The following article by Amy Finch was published on April 18, 2001 on the Southwest Minneapolis Patch website:


Photo Minneapolis Park and Recreation Board

It doesn’t take long to realize that Jayne Miller loves her work. To hear her talk about Minneapolis Parks and Recreation, you quickly realize how lucky we are to have our extensive park system, and how unique it is in the country.

“The credit goes to the visionaries back in the early to mid-1800s: Horace Cleveland, Loring, Falwell. They had the vision to create this park system and bring it to fruition,” Miller said. “I’ve been in the parks profession for 30 years, and I’ve been all over the country. I’ve never seen a park system like this before. This city is built around its park system, and the community really cares passionately about it.”
Growing up in upstate New York, Miller spent her childhood downhill skiing at a nearby resort, skating in the front yard ice rink her father constructed each year, and generally just being outside.

“Ours was the backyard everyone came to play in,” Miller said. “When summer came we spent our days camping, swimming, boating and skiing on Lake George. So I really came to realize that’s what I loved, and I grew up in a wonderful part of the country, so it made sense that I would go into parks and recreation,” Miller said.

Before moving to Minneapolis last fall, Miller was the director and chief executive officer for the Huron-Clinton Metropolitan Authority, Michigan. Prior to that she spent fifteen years working for the city of Ann Arbor, Michigan in parks and recreation and as a deputy city administrator. Miller said what attracted her to Minneapolis was its similarities to Ann Arbor both in terms of politics and public commitment to parks.

So what exactly does the Minneapolis Park and Recreation Board Superintendent do?

“Well, I meet with a lot of staff. There are five assistant superintendents who handle the day to day operations, so I provide them with direction and guidance on projects and community engagement,” Miller said. “I also make sure that the entire organization, which has 485 full time employees, is moving in the same direction. Where do we want to go and how do we we want to approach it?”

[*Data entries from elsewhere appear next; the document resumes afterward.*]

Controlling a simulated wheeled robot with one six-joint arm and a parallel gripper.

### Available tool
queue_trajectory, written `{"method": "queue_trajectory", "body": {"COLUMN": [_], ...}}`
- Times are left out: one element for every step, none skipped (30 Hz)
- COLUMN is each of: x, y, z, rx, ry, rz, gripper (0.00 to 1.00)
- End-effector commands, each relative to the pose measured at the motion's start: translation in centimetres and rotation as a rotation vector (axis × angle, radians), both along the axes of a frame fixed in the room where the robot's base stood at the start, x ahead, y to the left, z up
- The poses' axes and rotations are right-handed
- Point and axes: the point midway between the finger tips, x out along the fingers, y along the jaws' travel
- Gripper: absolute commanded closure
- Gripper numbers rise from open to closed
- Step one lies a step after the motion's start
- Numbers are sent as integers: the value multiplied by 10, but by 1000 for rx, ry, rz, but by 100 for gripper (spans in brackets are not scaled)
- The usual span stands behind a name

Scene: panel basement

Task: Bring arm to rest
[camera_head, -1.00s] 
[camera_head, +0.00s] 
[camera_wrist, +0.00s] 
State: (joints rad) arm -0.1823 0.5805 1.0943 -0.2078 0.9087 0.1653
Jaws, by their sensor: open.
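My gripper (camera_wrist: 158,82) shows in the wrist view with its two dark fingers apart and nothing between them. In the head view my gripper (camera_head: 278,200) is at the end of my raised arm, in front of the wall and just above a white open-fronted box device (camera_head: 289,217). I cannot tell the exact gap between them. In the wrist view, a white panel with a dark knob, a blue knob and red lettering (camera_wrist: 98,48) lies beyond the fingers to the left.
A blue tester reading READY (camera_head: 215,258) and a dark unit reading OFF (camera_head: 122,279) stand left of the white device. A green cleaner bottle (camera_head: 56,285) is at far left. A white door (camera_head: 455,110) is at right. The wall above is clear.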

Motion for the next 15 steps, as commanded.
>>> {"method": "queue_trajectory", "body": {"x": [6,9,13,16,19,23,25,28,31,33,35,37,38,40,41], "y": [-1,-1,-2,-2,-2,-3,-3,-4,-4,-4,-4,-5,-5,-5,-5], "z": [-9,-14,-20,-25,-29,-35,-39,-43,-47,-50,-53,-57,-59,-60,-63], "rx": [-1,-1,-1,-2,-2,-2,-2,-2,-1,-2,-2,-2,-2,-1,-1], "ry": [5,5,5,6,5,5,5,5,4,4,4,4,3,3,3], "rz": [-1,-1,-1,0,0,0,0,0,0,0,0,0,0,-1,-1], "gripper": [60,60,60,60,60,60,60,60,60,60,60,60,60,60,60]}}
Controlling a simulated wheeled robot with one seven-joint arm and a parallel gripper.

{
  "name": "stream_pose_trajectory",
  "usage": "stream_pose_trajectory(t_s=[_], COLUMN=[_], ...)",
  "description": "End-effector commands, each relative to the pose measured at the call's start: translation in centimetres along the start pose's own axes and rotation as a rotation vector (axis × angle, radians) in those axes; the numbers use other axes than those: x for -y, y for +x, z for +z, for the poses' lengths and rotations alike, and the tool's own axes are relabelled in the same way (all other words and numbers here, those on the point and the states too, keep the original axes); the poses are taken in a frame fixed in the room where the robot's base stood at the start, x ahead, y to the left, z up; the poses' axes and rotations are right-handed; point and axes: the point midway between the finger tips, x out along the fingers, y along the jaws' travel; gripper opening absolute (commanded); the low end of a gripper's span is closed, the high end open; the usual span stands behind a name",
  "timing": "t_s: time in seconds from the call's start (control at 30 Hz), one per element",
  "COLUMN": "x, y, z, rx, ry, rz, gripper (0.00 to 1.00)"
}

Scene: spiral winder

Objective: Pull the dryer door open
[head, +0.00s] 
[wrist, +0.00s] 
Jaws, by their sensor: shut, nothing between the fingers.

Miller also spends time meeting with the city council, park and county commissioners, state legislators and neighborhood groups. She said she wants people to know what the park board is doing and what plans are taking shape for the future. She also wants residents to get to know her. Sixth district park commissioner Brad Bourn said Miller’s focus on the community has been a plus.

“Jayne is an excellent addition to the park board and I’m grateful we found her. She’s doing a wonderful job of responding to the needs of the community and commissioners. She’s very customer-focused and she’s helping us become a better organization every day,” Bourn said.

Southwest neighborhood activist Betty Tisel agreed. She said she’s had a chance to get to know Miller at recent community meetings.

“I was delighted when she moved in to the Wirth House. I’m happy that she welcomed people to the house when Minnesota Senate District 60 had its town hall meeting there. Having someone from ‘outside’ of the Twin Cities lead the park system is a breath of fresh air. I think the timing is good and I feel very optimistic about Jayne’s leadership,” Tisel said.

Miller’s decision to live in the Theodore Wirth House at Lyndale Farmstead Park was her own. She said the historic home was designed to house the superintendent, so it only made sense for her to live there. She said it’s been great so far, and she has enjoyed having a park right outside her door, right in the middle of a neighborhood.

“I had heard there was a superintendent’s house but I really didn’t know anything about it. I found out that all but three park superintendents had lived in the house, so I approached the board,” Miller said. “The park commissioners really supported the idea, so I thought I’d try it on a six month trial basis. The contract goes through the end of June, but I’ve requested to extend that. It’s a wonderful opportunity,” Miller said.

With spring here, many park board projects are picking up speed, including the Riverfront Design Competition, which just awarded a winner with a contract to begin a public engagement process for new riverfront improvements from the Stone Arch Bridge northward by five miles. Miller said by early September the board will be ready to approve recommendations for the project so implementation can begin. Also, a new assistant superintendent of planning services, Bruce Chamberlain, from Linden Hills was just hired. Miller also just presented the park board with a revised community engagement ordinance, which will give the community better access to information on park board projects and initiatives.

Oh, and there’s good news for kids: Miller has been working with staff on plans to expand hours of operation at neighborhood park buildings and rec centers. She’s implementing the Community Services Area Model, in which staff at groupings of neighborhood parks work with the community to better their programming and building access. As part of the plan, at least one park building in each community services area will be open seven days a week, including summers and holidays.